Through the Resiliency Project, HBC offers a continuum of services and activities developed to assist families in strengthening child protective factors and decreasing stressors. It provides emotional and concrete supports, parent education, and assistance in creating/improving supportive social and familial connections. The project worked to improve child and family well-being through the use of four core strategies that support and build on the family's strengths:

  • FGDM—a process that includes a family meeting that brings family members together to build on family strengths in order to resolve issues, help assure child safety, and ultimately improve family well-being
  • Solution-based family counseling—individual and family counseling offered through HBC that engages family members in identifying successful coping skills and resources used in the past to help them resolve current challenges
  • Parent advocates/mentors—provide daily emotional support to participants and, through extensive research and networking, seek and generally find resources for families
  • Family well-being cluster—includes collaborative partners and providers committed to serving the families participating in the project, as well as services and cultural, educational, and recreational activities offered internally by HBC to participants and their families

The project aims to meet families where they are and assist them in improving communication, strengthening relationships, and moving toward self-sufficiency.

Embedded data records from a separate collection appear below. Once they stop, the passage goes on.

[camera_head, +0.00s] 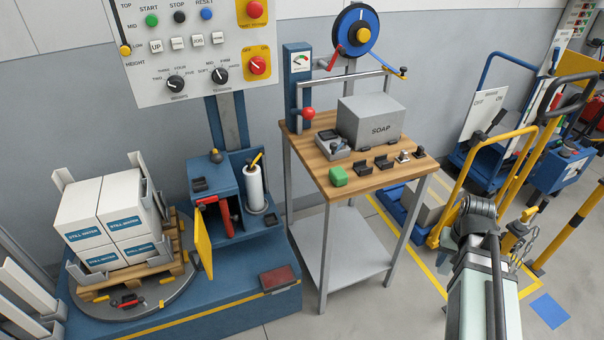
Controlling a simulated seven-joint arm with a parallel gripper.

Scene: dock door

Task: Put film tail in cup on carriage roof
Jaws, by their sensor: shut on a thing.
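The carriage is a blue box (228,176) beside the turntable. On its roof are a small dark block (198,184) and a dark round knob-like piece (216,156); I cannot tell which, if either, is the cup. A white film roll (255,190) stands upright at the carriage's right side, with a yellow piece (257,160) at its top. I cannot make out the film tail. A red-handled part (225,214) is in the front opening, and a yellow panel (203,245) stands out from the front. My arm rises at the lower right, far from the carriage; my gripper does not show.
White cartons (104,215) sit on a wooden pallet (172,262) on the grey turntable (150,311). A wooden-topped bench (340,178) holds a SOAP box (372,122), a green block (338,176) and small dark parts. A control panel (200,85) hangs above.

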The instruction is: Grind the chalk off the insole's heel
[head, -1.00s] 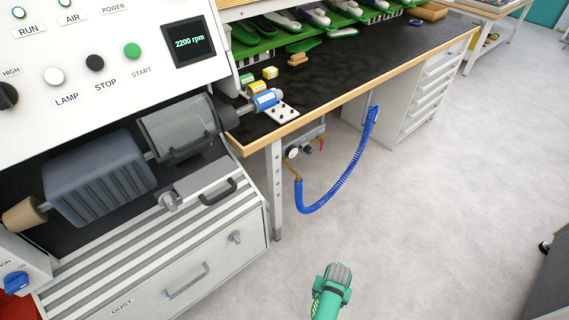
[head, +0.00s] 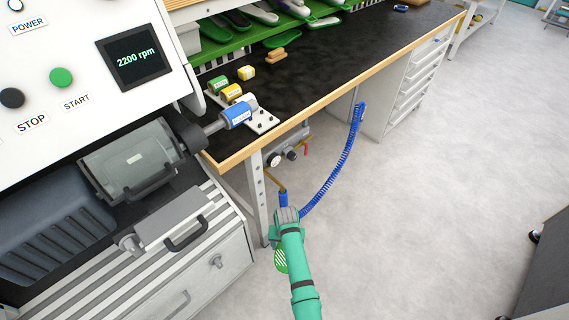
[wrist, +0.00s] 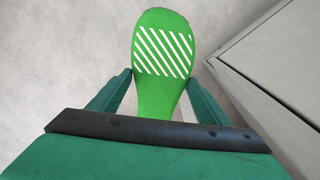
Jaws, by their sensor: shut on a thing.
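My gripper (wrist: 158,84) is shut on the green insole (wrist: 156,95), with one finger along each side of it. The insole's rounded heel end points away from my gripper in the wrist view. White diagonal chalk stripes (wrist: 163,52) cover part of the heel. In the head view the striped end of the insole (head: 281,261) shows just left of my green arm, and most of it is hidden. The grinding machine (head: 130,160) stands at the left, and its display (head: 134,57) reads 2200 rpm. A blue-banded drum (head: 237,113) sits on its right-hand shaft, well above the insole in the picture.
A workbench (head: 330,70) with a wooden edge runs to the back right. Green and yellow rolls (head: 231,92) stand near the drum. A blue coiled hose (head: 345,160) hangs in front of the bench.

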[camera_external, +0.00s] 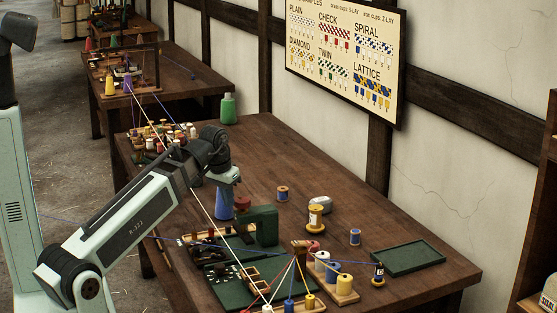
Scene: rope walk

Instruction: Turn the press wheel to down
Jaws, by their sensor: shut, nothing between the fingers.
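The press looks to be the dark green block (264,224) in the middle of the near table. A small dark red part (243,203), which looks like the press wheel, sits at its upper left. Its turned position is too small to tell. My gripper (237,192) is at the end of the arm, just above the red part and close to it. I cannot tell whether they touch. The fingers are small and partly hidden; they look shut with nothing held.
A blue cone (224,204) stands just left of the red part. Strung cords cross the table near my arm. Spools on a wooden stand (345,296), a green tray (408,258), a green bottle (228,108) and several small spools stand around. The table's right rear is clear.

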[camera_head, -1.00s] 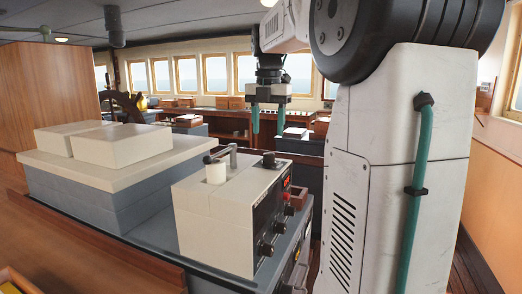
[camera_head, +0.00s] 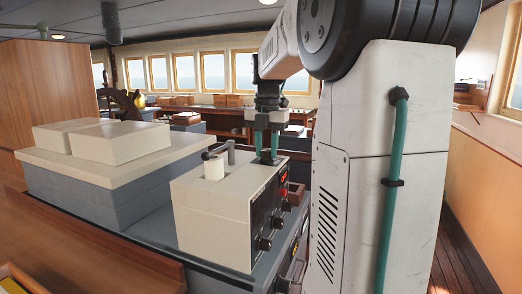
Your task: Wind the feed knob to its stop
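A pale box-shaped unit (camera_head: 212,216) stands on the grey console, with a black control face on its right side. The dark feed knob (camera_head: 267,160) is on its top, near the back right corner, and is mostly hidden by my fingers. My gripper (camera_head: 267,150) points straight down over this knob. Its two teal fingers are apart with a gap between them, and their tips are at about the knob's height. I cannot tell whether they touch it.
A grey crank-like lever (camera_head: 230,150) and a white cylinder (camera_head: 213,167) stand on the unit's top, left of my gripper. Black knobs (camera_head: 264,243) stick out from its face. A grey chest (camera_head: 75,190) with pale blocks is at left.

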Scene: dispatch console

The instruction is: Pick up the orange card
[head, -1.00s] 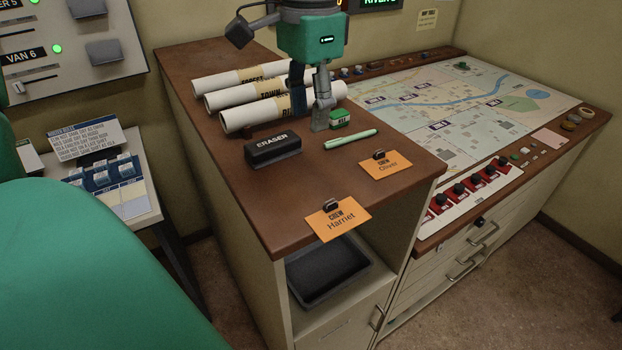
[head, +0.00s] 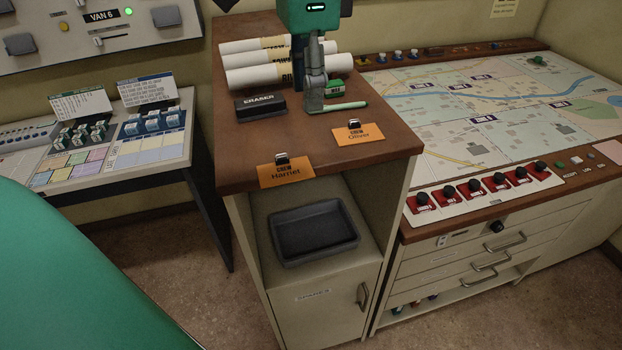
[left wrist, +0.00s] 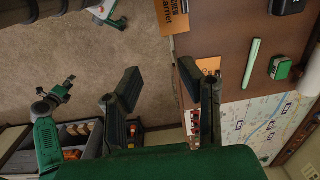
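Two orange cards lie on the brown counter top, each with a dark clip at its top edge. The Harriet card (head: 286,173) lies at the front edge and overhangs it slightly. The Oliver card (head: 354,132) lies farther back and right. In the left wrist view, the Harriet card (left wrist: 172,14) is cut by the top edge, and the Oliver card (left wrist: 209,65) is partly hidden by a finger. My left gripper (head: 306,95) points down behind the cards, near the pen's left end. Its fingers (left wrist: 161,75) are apart with nothing between them.
An eraser (head: 260,106), a green pen (head: 338,106) and rolled papers (head: 268,72) lie around the gripper. A dark tray (head: 313,233) sits on the shelf below. The map console (head: 440,115) stands right, a side desk (head: 120,150) left.

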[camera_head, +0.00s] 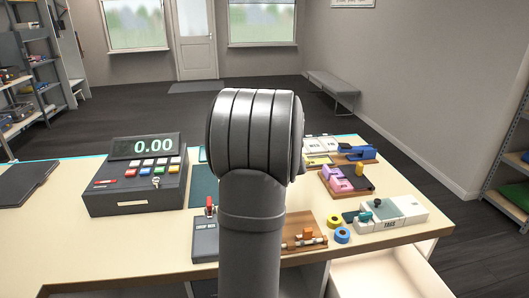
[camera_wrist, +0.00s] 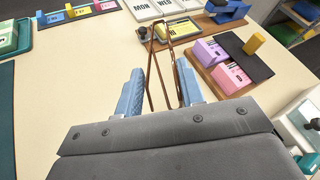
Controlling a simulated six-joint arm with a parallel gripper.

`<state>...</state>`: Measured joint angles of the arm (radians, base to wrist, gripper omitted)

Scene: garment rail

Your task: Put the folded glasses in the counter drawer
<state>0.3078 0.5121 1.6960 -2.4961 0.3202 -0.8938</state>
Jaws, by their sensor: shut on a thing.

For more information, contact Jacquelynn Moffett, Project Director, at moffetj@hotmail.com. The full site visit report for this project will soon be available on the Child Welfare Information Gateway website at https://www.childwelfare.gov/topics/management/funding/funding-sources/federal-funding/cb-funding/cbreports/.

The Nurturing the Resiliency in Wayne County Families: Rethinking the Family Decision-Making Model as Community-Centered Child and Family Work project is funded by the Children's Bureau (Award 90CF0029). This article is part of a series highlighting successful Children's Bureau grant-funded projects around the country, emerging from site visits made on behalf of the Children's Bureau.

1 Category IV cases are the families in which child abuse and/or neglect were unsubstantiated, but DHS found that the families were experiencing issues that would benefit from further intervention.